Serena knows success, but doesn’t think she has ‘made it’
She’s the number one tennis player and one of the richest athletes in the world, but if you ask Serena Williams, she says she hasn’t “made it.”
“I don’t think like that,” Williams told CNBC. “I’m still going and doing the best that I can.”
At 34, Williams has achieved what most people can only dream about. She has 21 Grand Slam titles, four Olympic gold medals, and she’s earned more than $75 million in prize money.
The reigning champion of Wimbledon and the French Open is widely regarded by many as the greatest female tennis player of all time. And if that’s not all. She’s got her own foundation, a successful fashion line on HSN and is a minority owner of the Miami Dolphins.
Whether it’s her career or a business idea, Williams says the approach is similar and that her determination and perseverance have been key.
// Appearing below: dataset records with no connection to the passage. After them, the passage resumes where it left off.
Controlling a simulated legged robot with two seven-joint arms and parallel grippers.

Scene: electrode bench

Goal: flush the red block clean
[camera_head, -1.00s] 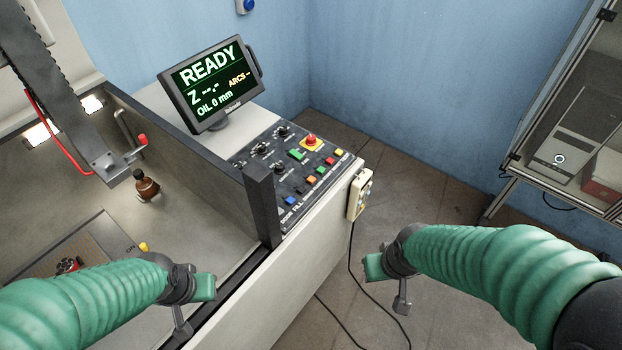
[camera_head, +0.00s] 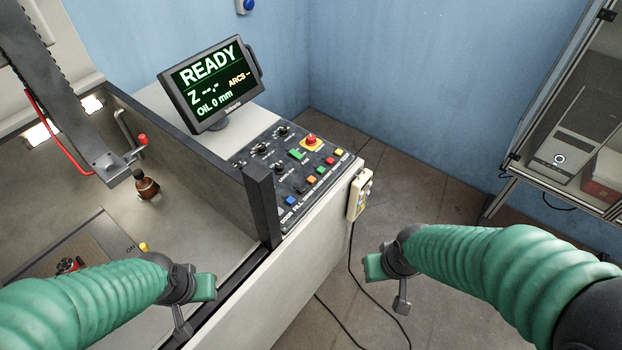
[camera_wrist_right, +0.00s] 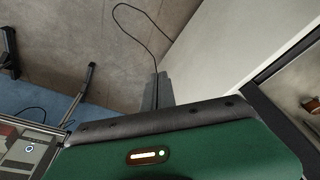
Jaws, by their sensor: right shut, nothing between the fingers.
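My right gripper (camera_head: 402,303) is shut and empty over the floor, right of the machine. Its closed fingers also show in the right wrist view (camera_wrist_right: 155,92).
A brown bottle (camera_head: 147,187) stands in the tank near a red-tipped pipe (camera_head: 142,139). The monitor (camera_head: 210,82) reads READY and OIL 0 mm. The control panel (camera_head: 290,172) has coloured buttons. A pendant (camera_head: 359,195) hangs on the cabinet. A shelf (camera_head: 548,172) holds a red box (camera_head: 603,180).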

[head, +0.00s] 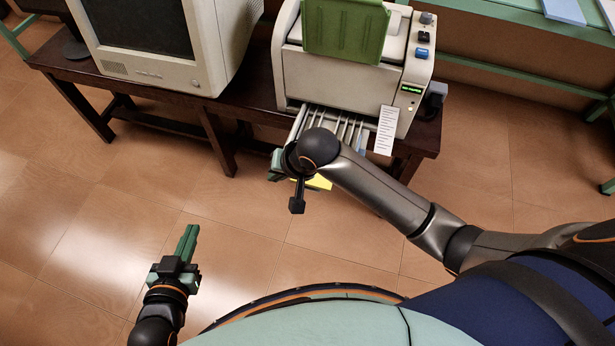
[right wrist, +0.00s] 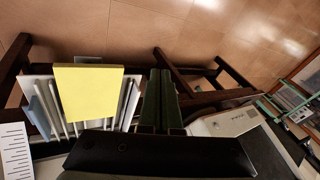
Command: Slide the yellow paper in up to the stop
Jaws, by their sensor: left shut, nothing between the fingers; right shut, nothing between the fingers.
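The yellow paper (right wrist: 88,92) lies over the slotted rack in the right wrist view, its near end projecting beyond the rack. In the head view only a small strip of the paper (head: 320,182) shows below my right wrist. The pale slotted rack (head: 345,124) is at the lower front of the beige machine (head: 335,80). My right gripper (right wrist: 162,72) is shut and empty, beside the paper and apart from it. My wrist mostly hides this gripper (head: 277,165) in the head view. My left gripper (head: 189,230) is shut and empty over the floor.
The machine stands on a dark wooden table (head: 160,92), next to a beige monitor (head: 150,45). A green tray (head: 345,30) tops the machine, and a printed white label (head: 385,130) hangs at its front right. The floor (head: 80,200) around my left gripper is clear.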

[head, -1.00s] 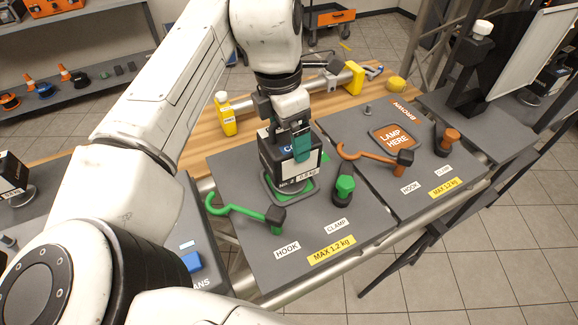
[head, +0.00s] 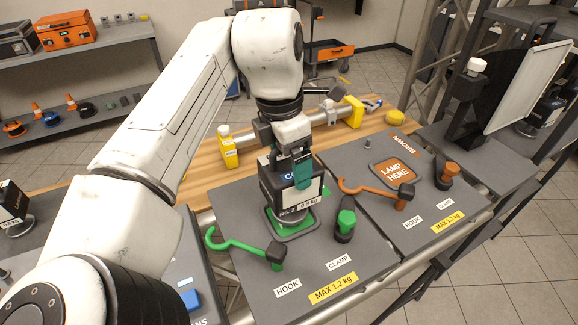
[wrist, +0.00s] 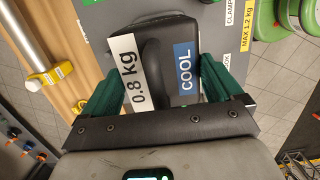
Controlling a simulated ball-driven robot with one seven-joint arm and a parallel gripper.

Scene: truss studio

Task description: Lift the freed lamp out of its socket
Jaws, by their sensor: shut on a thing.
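The lamp (head: 283,188) is a black box with a blue COOL label and a white 0.8 kg label. It shows close up in the wrist view (wrist: 160,45). My gripper (head: 302,172) is shut on it, with green fingers (wrist: 157,85) on either side. The lamp is upright over its socket (head: 292,236), a dark frame around a green pad on the grey panel. Green shows beneath the lamp; any gap is small. The green hook (head: 238,246) is swung out to the left. The green clamp (head: 345,222) stands clear to the right.
The neighbouring panel has an empty orange LAMP HERE pad (head: 392,171), an orange hook (head: 375,190) and an orange clamp (head: 447,174). A white board (head: 525,88) stands at right.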

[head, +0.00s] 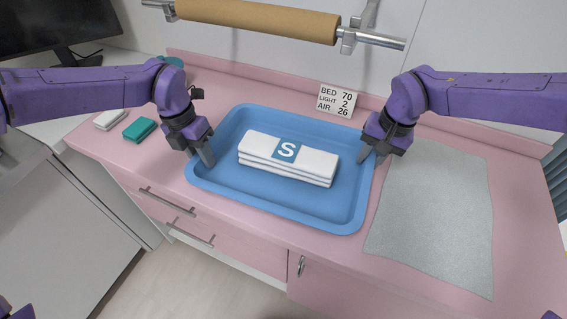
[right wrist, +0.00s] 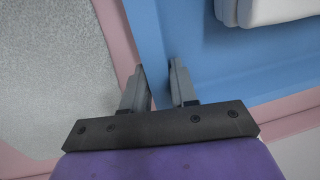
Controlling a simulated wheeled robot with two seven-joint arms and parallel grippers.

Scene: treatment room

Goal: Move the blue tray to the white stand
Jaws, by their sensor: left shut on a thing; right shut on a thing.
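The blue tray (head: 265,199) lies on the pink counter in the head view, with a folded white cloth (head: 313,165) marked with an S inside it. My left gripper (head: 207,158) is shut on the tray's left rim. My right gripper (head: 366,158) is shut on the tray's right rim. In the right wrist view, the fingers of the right gripper (right wrist: 158,85) stand on both sides of the tray wall (right wrist: 150,40). The white stand cannot be made out in these views.
A grey mat (head: 437,215) lies on the counter right of the tray. A teal box (head: 140,129) and a white box (head: 109,119) lie at the left. A small sign (head: 337,101) stands behind the tray. A paper roll (head: 258,20) hangs on the wall above.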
“You can really carry that on to life in terms of everything I do and approach,” she said.
When times get hard, Williams says a reboot can be the key to turning things around.
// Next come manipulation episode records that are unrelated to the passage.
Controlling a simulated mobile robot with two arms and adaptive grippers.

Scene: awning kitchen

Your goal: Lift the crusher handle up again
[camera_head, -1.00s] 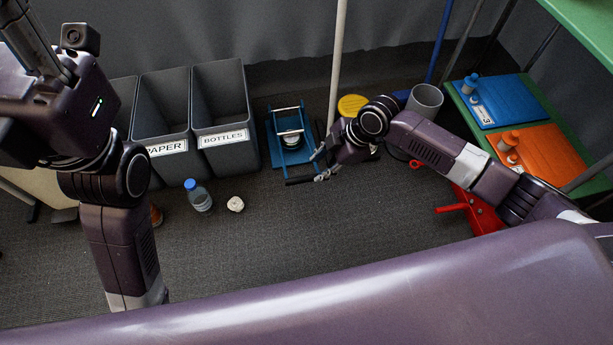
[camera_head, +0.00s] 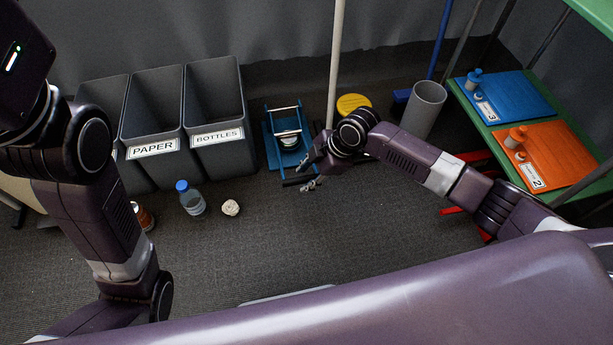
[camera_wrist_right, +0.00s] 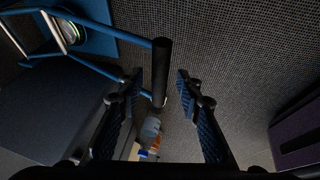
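The can crusher (camera_head: 271,150) is a blue frame on the floor beside the bins, with a can (camera_head: 289,139) in it. Its black handle (camera_head: 292,183) is low at the front, close above the floor. My right gripper (camera_head: 308,175) is at the handle's right end. In the right wrist view, the black handle (camera_wrist_right: 161,65) points in between the two fingers of my open gripper (camera_wrist_right: 159,84), with gaps on both sides. The crusher's blue bars (camera_wrist_right: 105,68) run off to the upper left there. My left gripper is out of the head view.
Grey bins labelled PAPER (camera_head: 153,147) and BOTTLES (camera_head: 217,137) stand left of the crusher. A bottle (camera_head: 191,199), a crumpled white ball (camera_head: 230,207) and a can (camera_head: 144,216) lie in front. A pole (camera_head: 335,60) and grey cylinder (camera_head: 424,108) stand right.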

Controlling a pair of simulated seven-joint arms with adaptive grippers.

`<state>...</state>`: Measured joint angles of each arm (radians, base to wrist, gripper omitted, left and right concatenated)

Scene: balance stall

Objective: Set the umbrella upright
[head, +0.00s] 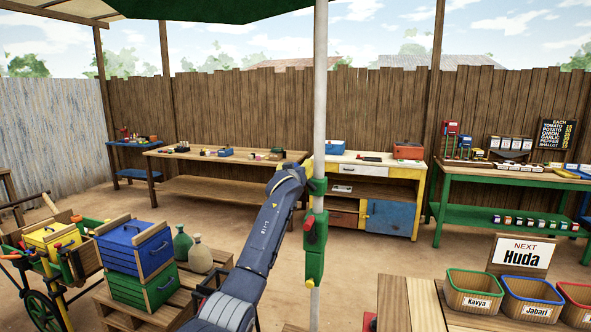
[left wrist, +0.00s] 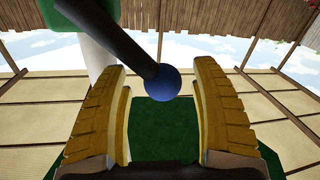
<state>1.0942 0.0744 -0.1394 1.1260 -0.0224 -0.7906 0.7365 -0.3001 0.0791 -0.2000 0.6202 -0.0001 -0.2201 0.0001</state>
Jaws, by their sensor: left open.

“Sometimes you have to restart, or get a new business plan or think of a whole new idea,” she said. “I have just realized that you don’t want to give up and should continue to find that success.”
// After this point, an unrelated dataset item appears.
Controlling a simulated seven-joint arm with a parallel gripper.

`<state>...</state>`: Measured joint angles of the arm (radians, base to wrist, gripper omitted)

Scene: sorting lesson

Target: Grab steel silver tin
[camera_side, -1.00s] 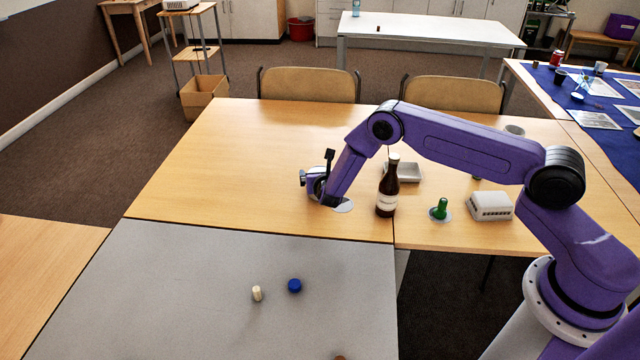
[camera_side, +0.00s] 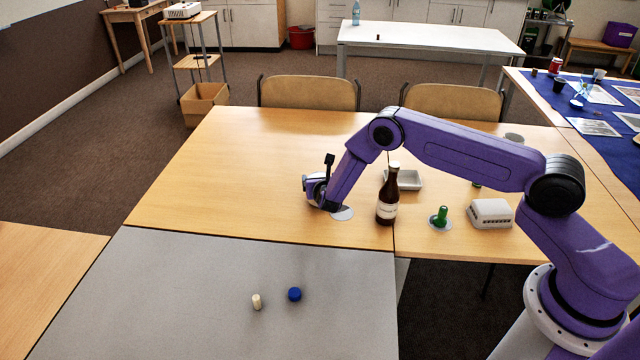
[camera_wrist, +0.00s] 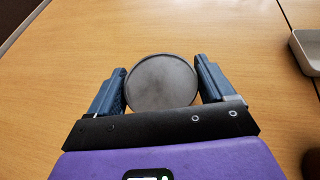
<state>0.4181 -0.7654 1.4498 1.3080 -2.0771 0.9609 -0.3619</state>
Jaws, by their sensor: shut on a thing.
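A round grey metal tin (camera_wrist: 162,84), seen from above, sits between the two blue fingers of my gripper (camera_wrist: 160,72) in the wrist view. The fingers are shut on its left and right sides, and its lower edge is partly covered by the black gripper body. In the side view my gripper (camera_side: 318,200) is low over the wooden table, left of the brown bottle. There the tin is hidden or not clearly seen, and I cannot tell whether it touches the table.
A brown bottle (camera_side: 387,206) stands close to my forearm. A tray (camera_side: 408,181), a green object (camera_side: 440,215) and a white box (camera_side: 490,213) are further right. The wooden table (camera_side: 215,180) is clear on the left.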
Despite her storied career, Williams says winning a Grand Slam or championship doesn’t necessarily mean you’re successful.
“I think success is how you define it,” she said. “Each person has their own success point and grade.”
As Williams’ tennis career winds down, Serena Inc is just getting started. She said she’s gotten advice from an unlikely mentor: Facebook COO, Sheryl Sandberg. “I really look up to her and think she’s an incredible businesswoman,” said Williams.
Already one of the most recognizable names in sports, representing more than a dozen major companies, Williams is always looking for the next big thing.
“I look for things that people will really enjoy and something that I will enjoy, too. When you bring those aspects together,” she said, “it can help it to really be fun.”